At which point, the judge signed an arrest order.
"I think I know where he can be served today," ventured James' lawyer.
"You're kidding," Chimera grunted. "You'd never find him."
POWELL'S WASHINGTON office said there would be no comment because the congressman was very busy on the floor of the House. Adam Clayton Powell was very seldom at a loss for words. But he was now in a deep trouble, visited upon him by a single angry little widow woman from Amsterdam Ave., and he was a long way from wriggling out of it. (CONDUCT OF DEFENDANT THE WIDOW AND THE CONGRESSMAN, MAY 1964.)
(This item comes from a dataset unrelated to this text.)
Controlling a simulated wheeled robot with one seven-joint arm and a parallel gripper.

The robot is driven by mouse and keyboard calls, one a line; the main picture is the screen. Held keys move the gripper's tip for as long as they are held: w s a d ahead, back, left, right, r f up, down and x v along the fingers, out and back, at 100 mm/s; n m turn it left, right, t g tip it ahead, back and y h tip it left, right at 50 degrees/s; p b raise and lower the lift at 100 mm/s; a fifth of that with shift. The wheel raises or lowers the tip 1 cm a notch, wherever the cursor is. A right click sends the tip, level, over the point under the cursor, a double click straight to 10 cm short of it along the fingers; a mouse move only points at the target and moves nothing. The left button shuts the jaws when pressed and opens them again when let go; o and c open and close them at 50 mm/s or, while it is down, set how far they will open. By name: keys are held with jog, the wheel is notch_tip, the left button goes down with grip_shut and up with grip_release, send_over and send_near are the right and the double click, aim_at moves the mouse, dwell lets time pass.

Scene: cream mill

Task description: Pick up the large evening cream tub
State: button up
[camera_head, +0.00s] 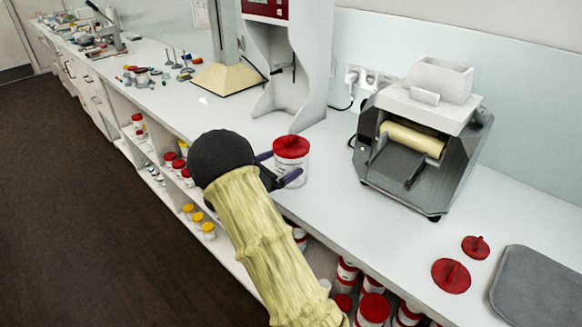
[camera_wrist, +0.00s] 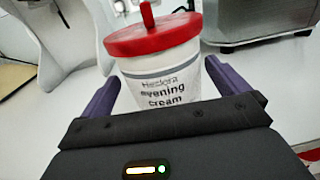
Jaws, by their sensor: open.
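The evening cream tub (camera_head: 291,160) is a white tub with a red lid and a red knob on top, standing upright on the white counter. In the wrist view the tub (camera_wrist: 160,84) shows its label reading "evening cream". My gripper (camera_head: 277,169) is open, with one purple finger on each side of the tub. In the wrist view my gripper (camera_wrist: 165,95) has its fingers spread around the lower part of the tub, and a gap shows at the left finger. The tub's base is hidden behind the gripper body.
A grey roller mill (camera_head: 425,135) stands on the counter to the right, and a white machine stand (camera_head: 285,65) rises behind the tub. Loose red lids (camera_head: 451,276) and a grey mat (camera_head: 540,288) lie at the front right. Shelves below hold several tubs.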

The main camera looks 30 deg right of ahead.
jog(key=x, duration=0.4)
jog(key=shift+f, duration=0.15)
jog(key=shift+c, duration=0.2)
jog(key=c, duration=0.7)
United States Representative Adam Clayton Powell, Jr., was also billing taxpayers for his trips to his island resort in Bimini, where he was to be found even when he was supposed to be tending to his legislative duties, and padding his payroll, which included his third wife, Yvette Diego Powell, who admitted to a House hearing chaired by the late United States Representative Emmanuel Celler (D-Brooklyn, New York), the Chairman of the House Judiciary Committee from 1949 to 1953 and again from 1955 to 1973, that she had not done a "lick of work" for the money she was paid:
SENSING THAT IT might now be desirable to rid himself of his contempt-of-court problems in New York, Powell quickly paid the ever-persistent Esther James a $33,000 down payment against the slander damages he had owed her for four years. Otherwise, he was not notably contrite: Appearing on Feb. 8 before Celler's board of inquiry, Powell denounced the panel as "unconstitutional" and "illegitimate" and flatly refused to answer any questions.
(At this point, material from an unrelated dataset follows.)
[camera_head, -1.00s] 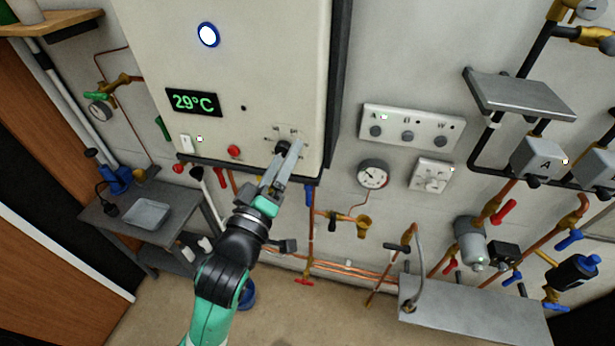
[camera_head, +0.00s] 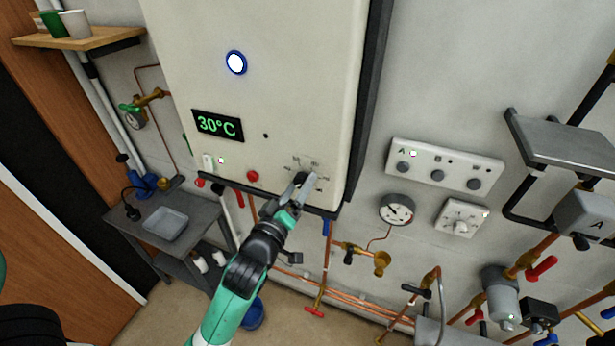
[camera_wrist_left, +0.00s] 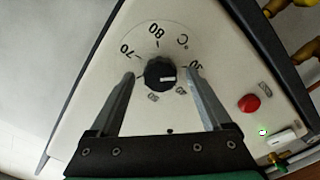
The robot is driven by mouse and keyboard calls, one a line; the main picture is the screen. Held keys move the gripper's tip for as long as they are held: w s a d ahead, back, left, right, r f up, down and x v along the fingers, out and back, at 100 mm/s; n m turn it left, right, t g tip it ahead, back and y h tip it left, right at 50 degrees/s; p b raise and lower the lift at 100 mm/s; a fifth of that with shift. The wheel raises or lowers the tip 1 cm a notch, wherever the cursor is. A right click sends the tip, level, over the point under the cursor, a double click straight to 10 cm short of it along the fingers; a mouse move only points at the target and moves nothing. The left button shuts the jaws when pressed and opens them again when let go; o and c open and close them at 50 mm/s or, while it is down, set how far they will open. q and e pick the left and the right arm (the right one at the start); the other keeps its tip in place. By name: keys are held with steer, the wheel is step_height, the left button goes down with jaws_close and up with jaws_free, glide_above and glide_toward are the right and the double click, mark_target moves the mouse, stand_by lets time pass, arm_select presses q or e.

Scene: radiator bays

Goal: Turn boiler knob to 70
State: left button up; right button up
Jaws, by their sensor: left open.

His testimony was not necessary. From her home in Puerto Rico finally came Yvette Powell, the accused's estranged third wife, who held a $20,578 staff job and now confessed that she hadn't done a lick of work in nearly two years; moreover, she said, her husband routinely cashed her paychecks himself, her signature forged. (MAU MAU Martyring Powell, February-April 1967)
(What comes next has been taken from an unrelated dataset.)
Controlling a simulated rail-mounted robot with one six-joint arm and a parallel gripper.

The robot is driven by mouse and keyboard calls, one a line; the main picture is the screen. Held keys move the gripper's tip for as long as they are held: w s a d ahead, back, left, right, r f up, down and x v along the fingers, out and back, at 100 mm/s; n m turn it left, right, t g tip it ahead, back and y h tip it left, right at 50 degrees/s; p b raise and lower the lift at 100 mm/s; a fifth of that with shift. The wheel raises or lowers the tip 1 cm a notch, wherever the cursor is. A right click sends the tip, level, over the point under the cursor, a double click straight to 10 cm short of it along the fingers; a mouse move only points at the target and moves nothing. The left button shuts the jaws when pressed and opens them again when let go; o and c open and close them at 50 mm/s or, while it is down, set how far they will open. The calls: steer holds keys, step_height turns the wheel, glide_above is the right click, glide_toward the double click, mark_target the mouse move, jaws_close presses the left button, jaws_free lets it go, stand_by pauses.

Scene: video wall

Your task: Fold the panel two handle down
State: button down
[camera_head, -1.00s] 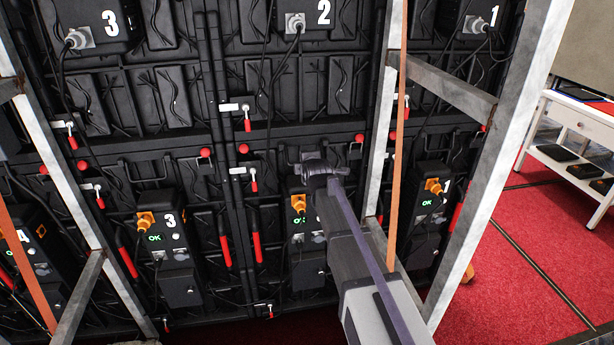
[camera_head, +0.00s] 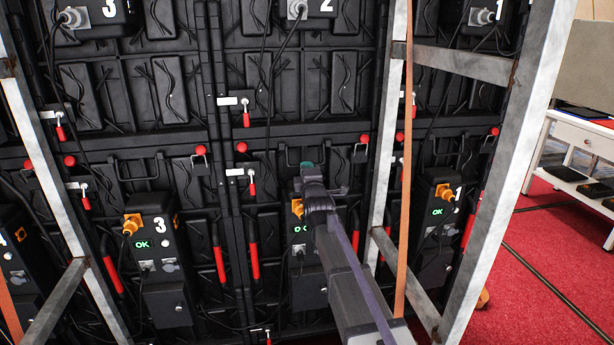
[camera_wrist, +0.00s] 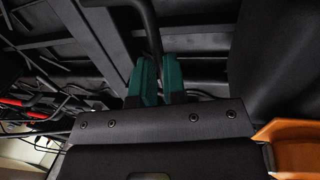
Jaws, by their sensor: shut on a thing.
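The panel two handle is a thin black bar (camera_wrist: 150,30) in the wrist view. It runs down between the two green fingertips of my gripper (camera_wrist: 159,78), which are shut on it. In the head view my gripper (camera_head: 307,168) is at the lower edge of the upper panel two, above the lower box with a green OK display. Part of the handle (camera_head: 289,158) shows as a dark bar just left of the fingertips. The gripper and wrist hide much of the handle's surroundings, and its exact angle is hard to tell.
Grey metal uprights (camera_head: 382,150) and an orange strap (camera_head: 406,180) stand close to the right of my arm. Red-handled latches (camera_head: 252,181) and hanging cables lie around the panel seam. An orange connector (camera_wrist: 295,150) is at lower right in the wrist view.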

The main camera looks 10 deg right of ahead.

Powell, who had been excluded from taking the oath of office at the beginning of the Ninetieth Congress on January 3, 1967, was expelled from House by a vote of 307 to 116 on March 1, 1967, even though the special committee chaired by Representative Celler recommended that Powell be censured by the House, fined $45,000, and stripped of his chairmanship and seniority. Powell was outraged, announcing that he would, from Bimini, of course, seek to replace himself in the special election on April 11, 1967, winning with eighty-six percent of the votes cast. Powell did not force the issue of a re-seating, filing a lawsuit that resulted in a decision of the Supreme Court of the United States of America in the case of Powell v. McCormack on June 16, 1969, that the United States House of Representatives had acted unconstitutionally in expelling a duly elected member who had not been permitted even to take his oath of office for a new term. The decision in that case came after Powell had been re-elected on November 5, 1968, to a thirteenth term, after which he had been seated without a problem.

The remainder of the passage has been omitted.